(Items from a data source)
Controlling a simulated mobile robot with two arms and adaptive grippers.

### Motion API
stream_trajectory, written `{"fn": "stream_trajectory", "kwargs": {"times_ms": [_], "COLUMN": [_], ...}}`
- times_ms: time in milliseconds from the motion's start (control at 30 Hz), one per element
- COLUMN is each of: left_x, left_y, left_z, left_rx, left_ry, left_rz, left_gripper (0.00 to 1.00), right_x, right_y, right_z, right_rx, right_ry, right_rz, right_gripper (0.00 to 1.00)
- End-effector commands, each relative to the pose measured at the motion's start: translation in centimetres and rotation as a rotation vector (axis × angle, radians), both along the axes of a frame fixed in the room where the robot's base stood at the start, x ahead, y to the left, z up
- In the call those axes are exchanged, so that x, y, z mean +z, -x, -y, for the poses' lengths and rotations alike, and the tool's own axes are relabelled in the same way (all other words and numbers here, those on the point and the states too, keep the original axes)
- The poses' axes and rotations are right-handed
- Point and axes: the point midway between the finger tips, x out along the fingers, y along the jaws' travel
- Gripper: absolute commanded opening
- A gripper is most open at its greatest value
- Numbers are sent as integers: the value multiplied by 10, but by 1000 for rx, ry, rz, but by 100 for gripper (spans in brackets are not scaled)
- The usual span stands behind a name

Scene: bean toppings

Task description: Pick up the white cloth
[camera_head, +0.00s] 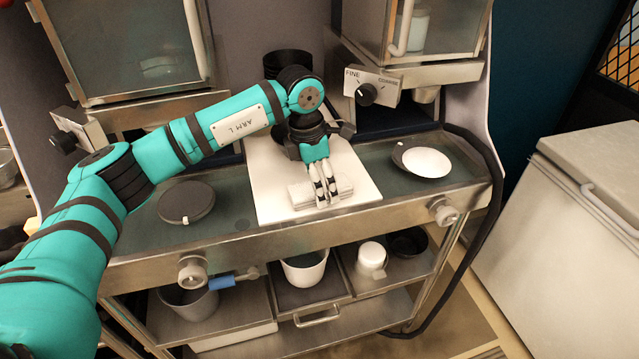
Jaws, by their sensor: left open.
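The white cloth (301,195) is folded and lies on a white board (275,213) on the counter in the head view. My left arm reaches in from the left, and its gripper (326,198) points down at the cloth. The gripper is open, with its fingertips at the cloth's right part. I cannot tell whether the fingers touch the cloth. The fingers hide part of the cloth. My right gripper is not in view.
A dark round lid (186,202) lies left of the board, and a dish with white contents (427,161) stands at right. Machines with a dial (367,93) rise behind. The lower shelf holds a white bowl (305,270) and a white cup (371,258). A white chest (570,220) stands far right.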

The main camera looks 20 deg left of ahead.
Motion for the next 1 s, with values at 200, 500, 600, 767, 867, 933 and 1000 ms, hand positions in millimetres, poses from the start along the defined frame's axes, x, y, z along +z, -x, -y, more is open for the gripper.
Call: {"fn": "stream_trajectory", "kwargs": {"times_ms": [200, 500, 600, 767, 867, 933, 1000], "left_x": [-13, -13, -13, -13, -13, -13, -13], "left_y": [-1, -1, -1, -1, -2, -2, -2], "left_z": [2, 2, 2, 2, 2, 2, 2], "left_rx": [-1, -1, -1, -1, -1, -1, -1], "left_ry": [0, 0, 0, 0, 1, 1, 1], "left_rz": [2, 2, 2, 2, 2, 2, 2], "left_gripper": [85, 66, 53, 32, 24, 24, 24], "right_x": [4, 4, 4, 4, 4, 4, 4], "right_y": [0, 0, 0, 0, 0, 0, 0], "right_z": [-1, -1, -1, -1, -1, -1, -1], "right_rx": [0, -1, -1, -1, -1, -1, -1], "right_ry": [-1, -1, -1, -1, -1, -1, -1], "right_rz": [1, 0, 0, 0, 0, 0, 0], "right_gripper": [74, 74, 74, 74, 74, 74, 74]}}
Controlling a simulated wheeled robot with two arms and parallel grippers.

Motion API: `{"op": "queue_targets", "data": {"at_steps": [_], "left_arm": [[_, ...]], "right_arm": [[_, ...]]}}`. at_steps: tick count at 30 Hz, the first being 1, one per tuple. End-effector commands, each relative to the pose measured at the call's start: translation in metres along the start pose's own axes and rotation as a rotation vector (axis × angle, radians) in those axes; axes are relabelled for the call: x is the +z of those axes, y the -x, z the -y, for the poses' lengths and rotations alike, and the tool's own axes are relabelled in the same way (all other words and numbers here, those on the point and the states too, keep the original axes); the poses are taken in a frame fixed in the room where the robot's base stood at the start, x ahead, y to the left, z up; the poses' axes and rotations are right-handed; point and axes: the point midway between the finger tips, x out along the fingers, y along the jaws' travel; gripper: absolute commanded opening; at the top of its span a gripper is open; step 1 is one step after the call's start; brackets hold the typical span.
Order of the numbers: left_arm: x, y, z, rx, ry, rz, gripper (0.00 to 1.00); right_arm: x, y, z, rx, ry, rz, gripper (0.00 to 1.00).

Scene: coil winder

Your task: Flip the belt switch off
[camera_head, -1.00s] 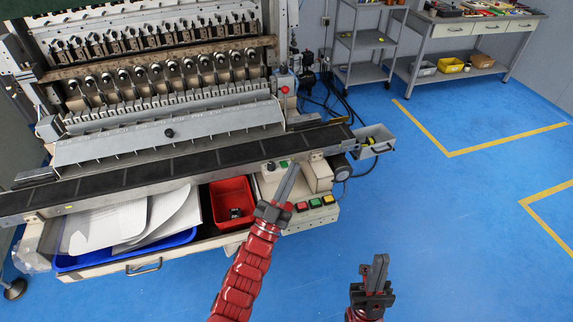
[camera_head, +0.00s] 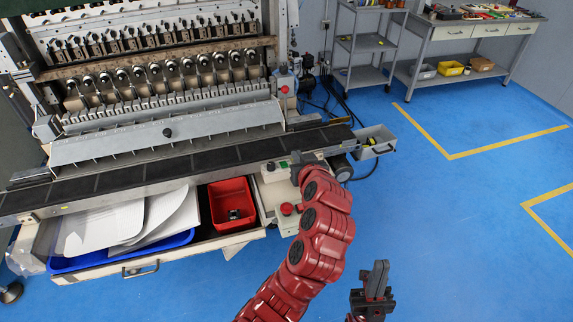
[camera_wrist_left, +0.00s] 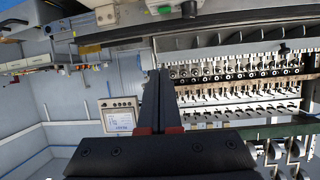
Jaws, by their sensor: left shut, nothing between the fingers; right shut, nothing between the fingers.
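The black belt conveyor (camera_head: 180,165) runs along the front of the winder. Below its right end is a pale control panel with a dark knob (camera_head: 270,167) and a green button (camera_head: 283,164); I cannot tell surely which one is the belt switch. A green part (camera_wrist_left: 165,9) and a dark knob (camera_wrist_left: 189,9) show at the top of the left wrist view. My left gripper (camera_head: 298,158) is just right of this panel, largely hidden behind its own red arm; its fingers (camera_wrist_left: 157,75) are shut and empty. My right gripper (camera_head: 379,268) is shut and empty, low over the floor.
A red emergency button (camera_head: 287,208) sits on the lower box, whose other buttons my left arm hides. A red bin (camera_head: 232,204) and a blue tray (camera_head: 75,263) with white sheets lie left. A grey drawer bin (camera_head: 376,141) juts out right. The floor farther right is clear.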

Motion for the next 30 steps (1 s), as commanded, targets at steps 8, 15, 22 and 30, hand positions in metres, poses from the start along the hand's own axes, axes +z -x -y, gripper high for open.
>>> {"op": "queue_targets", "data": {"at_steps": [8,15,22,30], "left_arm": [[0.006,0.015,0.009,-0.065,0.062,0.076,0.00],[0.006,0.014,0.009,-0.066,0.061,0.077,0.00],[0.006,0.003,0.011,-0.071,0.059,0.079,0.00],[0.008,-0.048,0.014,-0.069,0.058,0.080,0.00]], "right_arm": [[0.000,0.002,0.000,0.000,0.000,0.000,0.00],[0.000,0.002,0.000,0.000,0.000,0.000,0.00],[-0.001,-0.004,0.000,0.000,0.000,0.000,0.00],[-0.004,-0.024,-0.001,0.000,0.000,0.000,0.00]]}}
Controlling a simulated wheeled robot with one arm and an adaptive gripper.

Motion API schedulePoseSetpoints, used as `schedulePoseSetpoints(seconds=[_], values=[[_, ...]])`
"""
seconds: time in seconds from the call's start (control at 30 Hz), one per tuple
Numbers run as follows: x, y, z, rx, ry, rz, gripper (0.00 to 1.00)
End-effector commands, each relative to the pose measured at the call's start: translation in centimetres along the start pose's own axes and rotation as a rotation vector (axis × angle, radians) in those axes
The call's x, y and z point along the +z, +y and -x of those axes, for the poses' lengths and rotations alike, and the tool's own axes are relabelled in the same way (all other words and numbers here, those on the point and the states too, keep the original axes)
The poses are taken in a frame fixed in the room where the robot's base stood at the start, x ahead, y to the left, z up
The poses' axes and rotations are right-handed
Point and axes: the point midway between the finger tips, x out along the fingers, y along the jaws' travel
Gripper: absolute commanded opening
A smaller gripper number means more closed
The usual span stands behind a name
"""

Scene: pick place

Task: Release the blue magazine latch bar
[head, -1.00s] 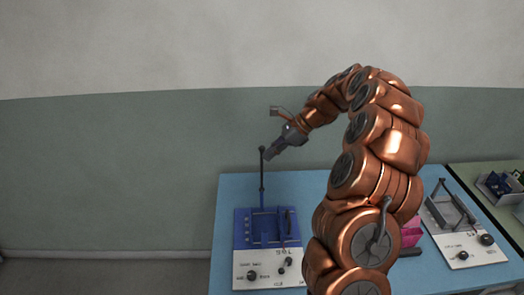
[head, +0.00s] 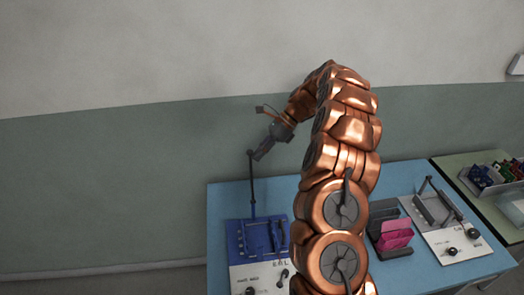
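The blue magazine (head: 235,238) stands on the blue table, left of my arm, with a white front panel (head: 262,272). A thin dark latch bar (head: 252,190) stands nearly upright at its back, with a small knob on top. My gripper (head: 260,155) is at the height of the knob, just right of it, pointing down and left. I cannot tell whether it touches the bar or whether its fingers are open. My arm covers the area right of the blue magazine.
A dark holder with pink pieces (head: 396,235) stands right of my arm. Farther right is a white magazine (head: 445,238) with a slanted dark bar. A second table (head: 450,165) carries a bin of coloured parts (head: 490,175). The wall is behind; the table's back left is clear.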

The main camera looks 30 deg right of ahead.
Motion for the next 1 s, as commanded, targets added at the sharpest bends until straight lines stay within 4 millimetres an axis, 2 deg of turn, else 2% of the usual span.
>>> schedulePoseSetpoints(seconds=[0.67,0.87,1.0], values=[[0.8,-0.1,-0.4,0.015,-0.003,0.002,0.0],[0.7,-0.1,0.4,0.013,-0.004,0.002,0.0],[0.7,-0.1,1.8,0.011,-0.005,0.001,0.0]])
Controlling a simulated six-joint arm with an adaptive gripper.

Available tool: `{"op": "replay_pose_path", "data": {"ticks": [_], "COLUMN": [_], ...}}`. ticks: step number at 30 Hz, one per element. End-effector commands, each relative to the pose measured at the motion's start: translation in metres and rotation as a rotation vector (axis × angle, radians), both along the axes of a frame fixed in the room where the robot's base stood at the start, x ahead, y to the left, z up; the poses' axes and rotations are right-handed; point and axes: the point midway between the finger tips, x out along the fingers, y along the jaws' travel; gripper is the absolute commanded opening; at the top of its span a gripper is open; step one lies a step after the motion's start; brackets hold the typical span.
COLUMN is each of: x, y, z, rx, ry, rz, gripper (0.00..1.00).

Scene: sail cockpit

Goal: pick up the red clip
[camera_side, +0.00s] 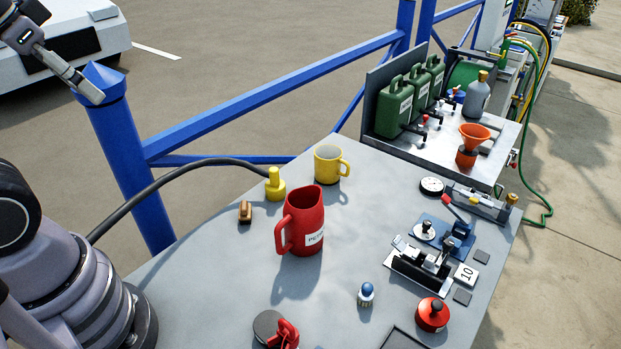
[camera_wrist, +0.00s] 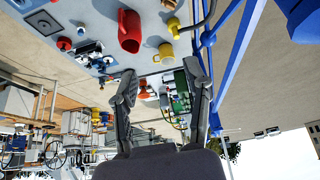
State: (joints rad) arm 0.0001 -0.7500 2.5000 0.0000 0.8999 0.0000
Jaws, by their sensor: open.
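A red clip-like thing (camera_side: 286,334) shows at the bottom edge of the side view, against a dark round disc (camera_side: 268,325) on the grey table. It is partly cut off by the frame, and I cannot make it out in the wrist view. My gripper (camera_wrist: 160,78) is open and empty in the wrist view, its two dark fingers wide apart. In the side view part of my gripper (camera_side: 92,92) shows at the upper left, in front of the blue post and well away from the clip.
A red jug (camera_side: 302,235), yellow mug (camera_side: 328,165), yellow valve (camera_side: 275,185) with black hose and brown block (camera_side: 245,212) stand on the table (camera_side: 215,290). A red round knob (camera_side: 432,314) and blue-topped bottle (camera_side: 366,295) stand right of the clip. Blue railing (camera_side: 270,90) runs behind.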

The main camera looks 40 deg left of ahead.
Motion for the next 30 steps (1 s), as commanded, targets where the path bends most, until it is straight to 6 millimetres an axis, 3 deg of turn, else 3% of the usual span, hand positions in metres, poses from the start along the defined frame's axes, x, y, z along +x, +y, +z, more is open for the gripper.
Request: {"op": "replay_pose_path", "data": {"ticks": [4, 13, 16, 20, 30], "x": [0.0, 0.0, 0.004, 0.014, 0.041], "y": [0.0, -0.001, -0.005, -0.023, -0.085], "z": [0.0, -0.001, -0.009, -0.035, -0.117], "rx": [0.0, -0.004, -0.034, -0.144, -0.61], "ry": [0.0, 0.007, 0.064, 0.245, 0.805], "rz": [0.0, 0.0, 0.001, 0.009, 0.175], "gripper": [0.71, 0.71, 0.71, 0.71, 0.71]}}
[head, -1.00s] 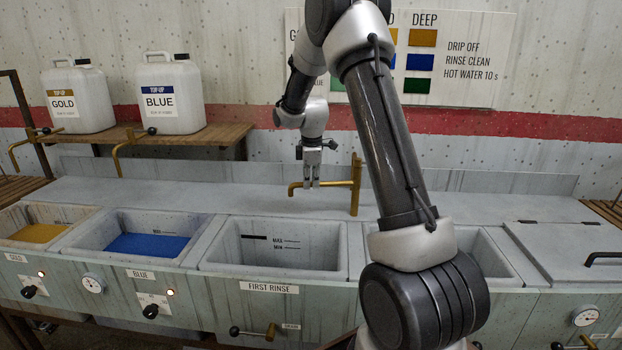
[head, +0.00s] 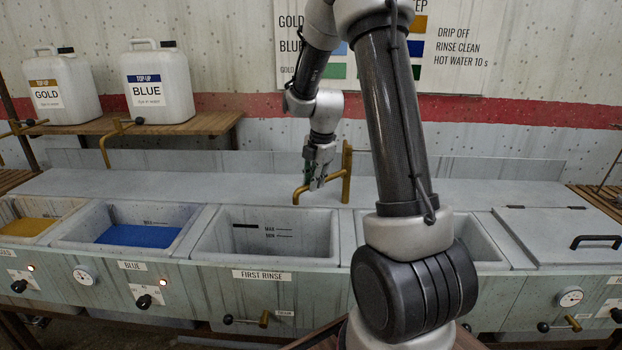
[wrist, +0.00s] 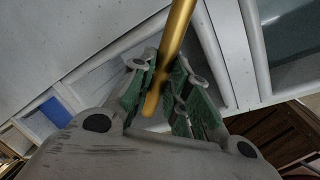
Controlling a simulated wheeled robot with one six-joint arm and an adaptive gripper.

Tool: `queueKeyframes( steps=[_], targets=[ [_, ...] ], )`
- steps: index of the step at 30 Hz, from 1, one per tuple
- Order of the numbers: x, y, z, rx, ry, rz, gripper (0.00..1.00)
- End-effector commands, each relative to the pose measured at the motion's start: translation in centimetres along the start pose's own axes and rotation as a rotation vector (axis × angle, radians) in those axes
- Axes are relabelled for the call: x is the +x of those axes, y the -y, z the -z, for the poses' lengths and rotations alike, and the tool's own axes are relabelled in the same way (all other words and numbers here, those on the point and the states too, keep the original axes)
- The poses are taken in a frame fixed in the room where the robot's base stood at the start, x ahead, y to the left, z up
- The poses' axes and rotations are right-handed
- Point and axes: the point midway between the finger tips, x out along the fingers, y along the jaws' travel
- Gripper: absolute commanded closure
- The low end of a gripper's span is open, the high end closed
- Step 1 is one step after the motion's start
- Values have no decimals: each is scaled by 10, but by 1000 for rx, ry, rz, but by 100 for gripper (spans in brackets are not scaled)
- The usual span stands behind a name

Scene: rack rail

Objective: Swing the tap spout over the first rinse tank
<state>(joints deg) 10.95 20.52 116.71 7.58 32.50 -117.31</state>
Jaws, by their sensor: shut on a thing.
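The brass tap spout (head: 301,191) hangs from its upright post (head: 346,172) behind the sinks. Its outlet end is near the back rim of the first rinse tank (head: 220,247), toward that tank's right side. My gripper (head: 315,184) is shut on the spout partway along it. In the wrist view the green finger pads (wrist: 160,88) sit on either side of the brass bar (wrist: 178,35). The exact contact is partly hidden by the fingers.
A blue tank (head: 140,236) and a gold tank (head: 30,230) lie left of the first rinse tank. Another basin (head: 480,240) is partly behind my arm. A lidded tank (head: 560,232) is at right. Jugs (head: 158,88) stand on the shelf at back left.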

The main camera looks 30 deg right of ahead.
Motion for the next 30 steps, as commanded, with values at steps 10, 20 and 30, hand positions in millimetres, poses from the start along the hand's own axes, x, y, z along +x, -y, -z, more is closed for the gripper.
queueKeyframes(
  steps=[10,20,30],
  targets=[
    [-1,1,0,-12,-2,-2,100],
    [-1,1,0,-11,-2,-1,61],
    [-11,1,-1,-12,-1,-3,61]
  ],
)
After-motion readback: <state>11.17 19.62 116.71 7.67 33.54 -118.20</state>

▶ _WHAT TO DO_
Do not copy any pictures. Retype exactly the stretch from the line with "[camera_side, +0.00s]" through the line with "State: (joints rad)".

▶ _ANSWER FOR THIS EXERCISE_
[camera_side, +0.00s] 
[camera_wrist, +0.00s] 
State: (joints rad) arm 0.0001 -0.7500 2.5000 0.0000 0.8999 0.0000

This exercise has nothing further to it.